After argument on hearing in Bank, we adhere to the conclusion reached in Department.
The action was commenced in the justice’s court in Alameda County to recover $155.38 for certain taxes alleged to have been paid by plaintiff for defendant. Defendant filed a verified answer, in which he averred the illegality of the taxes. This answer made it necessary, under section 838 of the Code of Civil Procedure, for the justice to suspend all further proceedings, and certify the case to the superior court of Alameda County,—which was accordingly done.
*561After the case had been transferred to the superior court, the defendant demanded and moved for a change of venue to the county of San Francisco, upon the ground that his place of residence was in the latter county.
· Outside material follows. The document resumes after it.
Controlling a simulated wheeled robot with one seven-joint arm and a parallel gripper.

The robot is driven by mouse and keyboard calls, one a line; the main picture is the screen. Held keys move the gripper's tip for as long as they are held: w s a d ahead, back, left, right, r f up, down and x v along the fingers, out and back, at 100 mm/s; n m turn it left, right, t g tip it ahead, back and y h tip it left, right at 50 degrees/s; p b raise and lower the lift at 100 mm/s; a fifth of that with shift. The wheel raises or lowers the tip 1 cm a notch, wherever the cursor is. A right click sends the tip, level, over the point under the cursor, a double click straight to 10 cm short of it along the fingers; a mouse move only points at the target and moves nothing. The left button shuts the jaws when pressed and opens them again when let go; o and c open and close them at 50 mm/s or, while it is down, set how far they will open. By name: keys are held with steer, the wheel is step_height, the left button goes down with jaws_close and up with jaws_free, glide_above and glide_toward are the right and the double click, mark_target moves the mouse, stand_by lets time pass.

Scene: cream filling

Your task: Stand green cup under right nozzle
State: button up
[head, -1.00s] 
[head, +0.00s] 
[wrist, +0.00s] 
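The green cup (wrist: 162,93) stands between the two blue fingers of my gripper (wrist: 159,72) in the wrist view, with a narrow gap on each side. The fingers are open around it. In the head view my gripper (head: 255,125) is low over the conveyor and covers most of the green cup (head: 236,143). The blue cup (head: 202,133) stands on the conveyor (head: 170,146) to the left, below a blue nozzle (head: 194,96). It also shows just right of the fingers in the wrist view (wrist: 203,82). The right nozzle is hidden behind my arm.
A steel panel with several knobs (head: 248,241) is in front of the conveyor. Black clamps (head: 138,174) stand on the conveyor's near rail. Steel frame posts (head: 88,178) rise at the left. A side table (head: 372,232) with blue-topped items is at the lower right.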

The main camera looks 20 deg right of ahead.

The superior court denied the motion, and defendant appeals.
The right to have a change of the place of trial of an action pending in a superior court upon the ground of residence is purely statutory; and it can be successfully asserted only by a party "who brings himself clearly within the statutory provisions on the subject. There is no such right on the ground of residence in a justice’s court.
It is the established law that under the provision of section 396 of the Code of Civil Procedure a motion for a change of venue after demurrer or answer is too late.
Appellant filed his answer in the justice’s court, and of course his demand for a change of venue in the superior court was after answer. It is not necessary to determine here what his position would have been if, wrhen he filed his answer in the justice’s court,—knowing that it would cause a transfer to the superior court,-—-he had then and there made his demand for a change. When he did make his motion he was inevitably in the position of one who makes such a motion too late. It is vain to say that he could not have made his motion any sooner in the superior court; he is still seeking a privilege which can come only from a compliance with a statutory provision with which he had not complied. If there was no way in which he could have complied with the statute, then the fair inference is, that the legislature intended that a motion for a change of venue should be allowed only in those cases which get into the superior court in the usual way,—where the complaint shows upon its face jurisdiction in that court,—and not in the few comparatively trivial cases where the amount sued for is within the jurisdiction of justices’ courts, and where the cases *562are transferred on account of some averment in the answer.
Order affirmed.
Thornton, J., Sharpstein, J., and Paterson, J., concurred.